> [SHORT TASK]:
Beneath this task is a listing; retype all of it exactly.

> [COLLECTED MATERIAL]:
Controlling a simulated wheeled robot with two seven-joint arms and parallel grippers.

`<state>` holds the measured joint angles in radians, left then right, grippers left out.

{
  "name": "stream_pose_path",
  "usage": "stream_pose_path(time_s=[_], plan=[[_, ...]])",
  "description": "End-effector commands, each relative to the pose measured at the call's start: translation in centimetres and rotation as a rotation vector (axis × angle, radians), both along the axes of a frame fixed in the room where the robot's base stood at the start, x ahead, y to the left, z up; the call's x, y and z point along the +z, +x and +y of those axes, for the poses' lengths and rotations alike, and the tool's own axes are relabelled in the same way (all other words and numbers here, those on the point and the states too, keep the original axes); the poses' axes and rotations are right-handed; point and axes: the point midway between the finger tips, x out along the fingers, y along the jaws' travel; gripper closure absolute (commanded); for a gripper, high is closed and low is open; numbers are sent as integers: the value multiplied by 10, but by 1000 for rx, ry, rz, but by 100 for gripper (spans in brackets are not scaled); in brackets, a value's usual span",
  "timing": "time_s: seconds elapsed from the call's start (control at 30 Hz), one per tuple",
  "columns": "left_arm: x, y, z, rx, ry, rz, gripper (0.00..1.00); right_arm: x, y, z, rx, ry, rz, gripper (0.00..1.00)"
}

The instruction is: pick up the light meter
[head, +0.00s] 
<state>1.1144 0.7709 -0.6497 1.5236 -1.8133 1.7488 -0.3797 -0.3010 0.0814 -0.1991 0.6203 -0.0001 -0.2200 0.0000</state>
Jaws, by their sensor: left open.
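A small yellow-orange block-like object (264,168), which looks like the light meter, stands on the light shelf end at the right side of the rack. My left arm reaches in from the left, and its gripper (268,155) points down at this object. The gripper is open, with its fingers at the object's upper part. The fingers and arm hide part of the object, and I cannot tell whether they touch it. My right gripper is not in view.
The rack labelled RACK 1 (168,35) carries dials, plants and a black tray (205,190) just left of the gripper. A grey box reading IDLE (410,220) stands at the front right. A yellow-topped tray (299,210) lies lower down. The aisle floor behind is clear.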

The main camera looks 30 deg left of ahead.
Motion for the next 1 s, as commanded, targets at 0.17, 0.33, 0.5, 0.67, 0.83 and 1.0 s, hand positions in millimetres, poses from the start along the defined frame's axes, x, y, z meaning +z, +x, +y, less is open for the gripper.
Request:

> [IN RESPONSE]:
Controlling a simulated wheeled robot with two seven-joint arms and parallel grippers.

`<state>` holds the measured joint angles in radians, left then right, grippers left out.

{
  "name": "stream_pose_path",
  "usage": "stream_pose_path(time_s=[_], plan=[[_, ...]])",
  "description": "End-effector commands, each relative to the pose measured at the call's start: translation in centimetres and rotation as a rotation vector (axis × angle, radians), both along the axes of a frame fixed in the room where the robot's base stood at the start, x ahead, y to the left, z up; the call's x, y and z point along the +z, +x and +y of those axes, for the poses' lengths and rotations alike, and the tool's own axes are relabelled in the same way (all other words and numbers here, those on the point and the states too, keep the original axes); the poses' axes and rotations are right-handed; point and axes: the point midway between the finger tips, x out along the fingers, y along the jaws' travel; gripper closure absolute (commanded); for a gripper, high is closed and low is open; numbers are sent as integers: the value multiplied by 10, but by 1000 for rx, ry, rz, but by 100 for gripper (spans in brackets are not scaled); in brackets, a value's usual span",
  "timing": "time_s: seconds elapsed from the call's start (control at 30 Hz), one per tuple",
  "columns": "left_arm: x, y, z, rx, ry, rz, gripper (0.00..1.00); right_arm: x, y, z, rx, ry, rz, gripper (0.00..1.00)"
}

The instruction is: pick up the light meter
[head, +0.00s] 
<state>1.1144 0.7709 -0.6497 1.5236 -1.8133 1.7488 -0.3797 -0.3010 0.0814 -0.1991 0.6203 -0.0001 -0.2200 0.0000</state>
Jaws, by their sensor: left open.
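A small yellow-orange block-like object (264,168), which looks like the light meter, stands on the light shelf end at the right side of the rack. My left arm reaches in from the left, and its gripper (268,155) points down at this object. The gripper is open, with its fingers at the object's upper part. The fingers and arm hide part of the object, and I cannot tell whether they touch it. My right gripper is not in view.
The rack labelled RACK 1 (168,35) carries dials, plants and a black tray (205,190) just left of the gripper. A grey box reading IDLE (410,220) stands at the front right. A yellow-topped tray (299,210) lies lower down. The aisle floor behind is clear.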

The main camera looks 30 deg left of ahead.
Motion for the next 1 s, as commanded, targets at 0.17, 0.33, 0.5, 0.67, 0.83 and 1.0 s, hand positions in millimetres, poses from the start along the defined frame's axes, x, y, z meaning +z, +x, +y, less is open for the gripper.
Request:

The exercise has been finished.